» **What to work on**:
Tell how many lines in these records contain the string "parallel", with only the number as the reply.

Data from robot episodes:
○ ○ ○ ○

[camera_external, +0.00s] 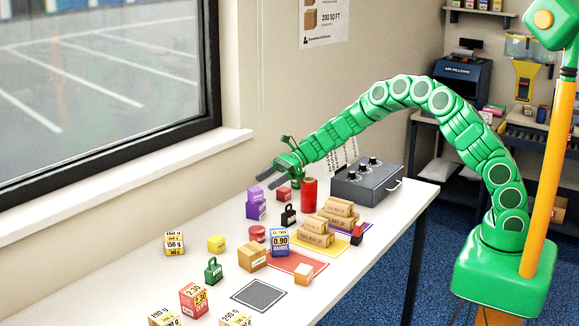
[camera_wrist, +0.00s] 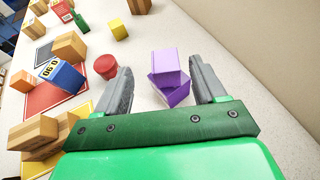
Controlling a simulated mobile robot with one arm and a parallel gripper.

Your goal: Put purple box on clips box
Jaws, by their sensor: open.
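Two purple boxes are stacked askew near the window side of the table, an upper purple box (camera_external: 255,194) on a lower purple box (camera_external: 256,211). The wrist view also shows the upper box (camera_wrist: 165,66) and the lower box (camera_wrist: 171,92). My gripper (camera_external: 263,188) is open above and behind the stack. In the wrist view my gripper (camera_wrist: 160,67) has the stack between its spread fingers, with no visible contact. The clips box (camera_external: 193,301) is red with a price label and stands near the table's front. It is partly cut off in the wrist view (camera_wrist: 62,10).
A blue 0.90 box (camera_external: 279,242), a red jar (camera_external: 257,234) and a green weight (camera_external: 213,271) stand between the stack and the clips box. A red cylinder (camera_external: 309,194) and black weight (camera_external: 289,216) are close to the stack. The grey mat (camera_external: 258,295) is bare.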

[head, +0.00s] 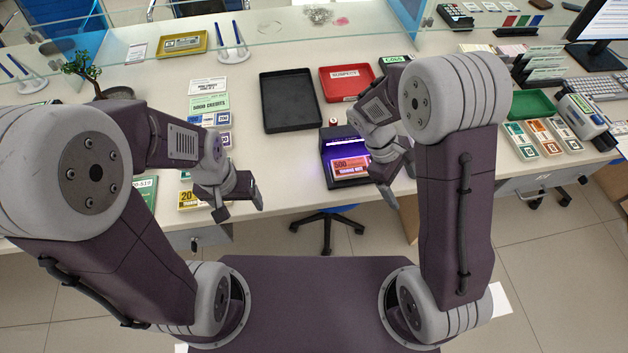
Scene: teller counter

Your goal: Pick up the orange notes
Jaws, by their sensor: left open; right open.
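An orange note marked 500 (349,166) lies on a dark device (348,183) with a violet glow, at the counter's near edge. An orange-banded bundle (541,137) lies at the right among green and blue ones. My right gripper (392,186) is open, just right of the device and the 500 note; its fingers partly overlap the device's right side in the picture. Whether it touches the note cannot be told. My left gripper (240,208) is open and empty, left of the device near the counter's front edge.
A black tray (290,127) and a red tray (346,93) stand behind the device. A green tray (533,93) and a white machine (583,112) are at the right. A plant (82,66) stands at the left. Clear counter lies left of the device.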

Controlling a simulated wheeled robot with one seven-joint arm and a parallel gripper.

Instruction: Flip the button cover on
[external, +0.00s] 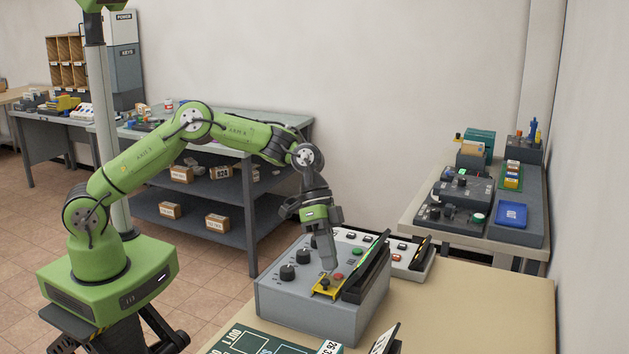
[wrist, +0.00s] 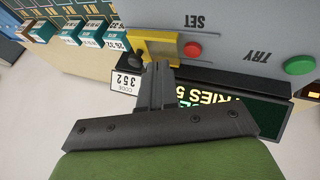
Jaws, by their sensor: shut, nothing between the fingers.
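The grey control box (external: 300,310) stands on the tan table. A small yellow piece (external: 320,291), which looks like the button cover or its frame, sits on the box's top near the front edge. It also shows at the top of the wrist view (wrist: 172,42), left of the red button (wrist: 193,49). My gripper (external: 328,266) points down just above the yellow piece, fingers shut and empty. In the wrist view the fingertips (wrist: 157,70) overlap the yellow piece's lower edge. I cannot tell whether they touch it. The fingers hide part of it.
A green TRY button (wrist: 299,65) and dark knobs (external: 288,272) are on the same box. A dark display panel (external: 368,270) stands along its right side. A white switch box (external: 405,255) lies behind. The table's right side (external: 480,310) is clear.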

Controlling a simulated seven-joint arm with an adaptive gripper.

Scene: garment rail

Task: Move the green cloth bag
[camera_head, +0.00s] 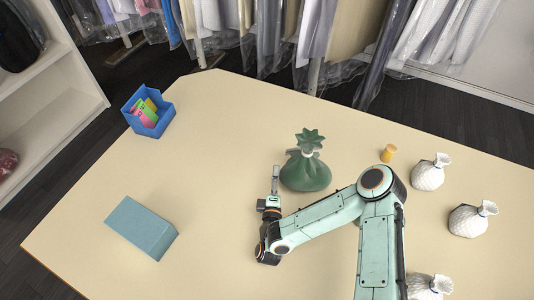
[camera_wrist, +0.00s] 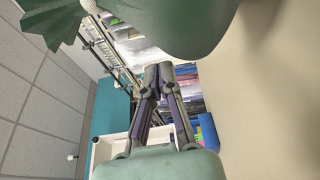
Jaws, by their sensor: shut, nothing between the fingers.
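The green cloth bag (camera_head: 306,170) stands upright on the table, with a gathered, leafy top. My gripper (camera_head: 275,178) is just to its left in the head view, with its fingers close together and nothing between them. In the wrist view the bag (camera_wrist: 165,22) fills the upper part of the picture, close beyond my gripper (camera_wrist: 158,70). The fingers are shut beside the bag and do not hold it. Whether they touch it I cannot tell.
A blue bin (camera_head: 148,112) with colourful items stands at the far left, and a blue-grey block (camera_head: 141,227) lies at the front left. The table (camera_head: 215,150) left of the bag is clear.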

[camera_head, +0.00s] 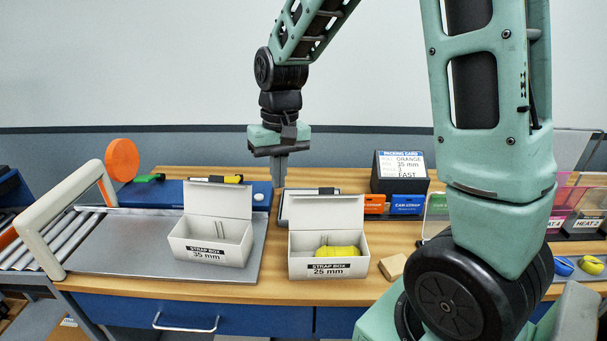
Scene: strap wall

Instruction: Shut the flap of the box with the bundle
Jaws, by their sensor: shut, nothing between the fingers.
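The white strap box labelled 25 mm (302,268) stands on the wooden bench with a yellow bundle (340,252) in it. Its flap (325,212) stands up at the back, open. A second white strap box labelled 35 mm (207,254) stands to the left on a grey plate. Its flap (217,199) is up too, and I see no bundle in it. My gripper (279,180) points down, shut and empty, above and behind the gap between the two boxes. It appears apart from both flaps.
A dark card holder with a packing card (401,163) stands at the back right, with orange (374,204) and blue strap packs (408,203) before it. A tan block (392,267) lies right of the 25 mm box. A white-framed roller conveyor (62,221) is at left. My arm covers the right side.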

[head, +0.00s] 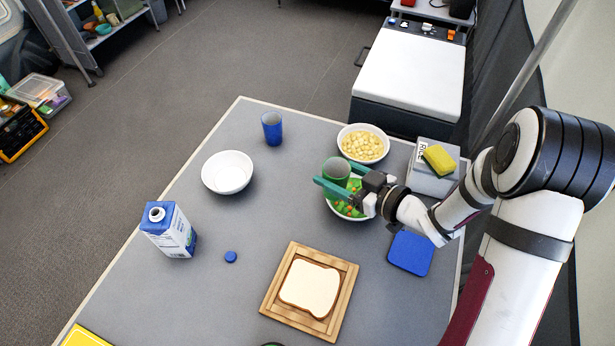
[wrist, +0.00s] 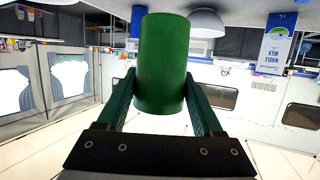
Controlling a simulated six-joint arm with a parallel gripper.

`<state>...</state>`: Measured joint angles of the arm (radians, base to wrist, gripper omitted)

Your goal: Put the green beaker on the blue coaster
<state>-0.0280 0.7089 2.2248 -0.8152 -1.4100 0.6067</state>
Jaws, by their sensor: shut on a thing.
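The green beaker (head: 336,171) is held between the two green fingers of my gripper (head: 338,186). In the wrist view, the beaker (wrist: 162,65) fills the space between the fingertips (wrist: 160,92). In the head view it appears over the bowl of green and orange food (head: 347,211); its exact height is hard to tell. The blue coaster (head: 410,253) is a flat rounded square on the grey table, to the right of and nearer than my gripper. Nothing lies on the coaster, and part of my arm passes close to its upper edge.
A bowl of pale yellow food (head: 363,144) and a box with a yellow sponge (head: 438,158) stand near the arm. A blue cup (head: 272,128), a white bowl (head: 228,172), a milk carton (head: 169,230), a blue cap (head: 231,257) and bread on a wooden board (head: 336,325) are farther left.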

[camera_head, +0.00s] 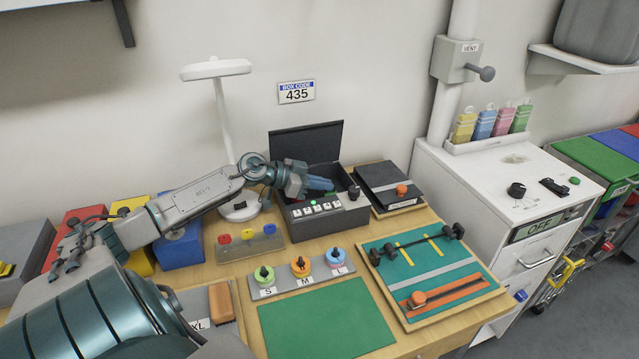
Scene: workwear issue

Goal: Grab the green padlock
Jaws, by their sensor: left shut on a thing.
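The green padlock (521,118) appears to be the rightmost item in a row on the white cabinet at the right, a green body with a small loop on top. My left gripper (306,182) is far to its left, at the open black box (345,217) on the wooden table. It is shut on a blue thing (321,184) at the box's opening. The thing's lower part and the box's inside are partly hidden. My right gripper is not in view.
Yellow (464,127), blue (485,124) and pink (503,121) items stand beside the green one. The black box has number keys and a raised lid. A white lamp (222,80) stands behind my left arm. A green mat (325,326) lies clear at the front.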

○ ○ ○ ○

» **Completed task**:
3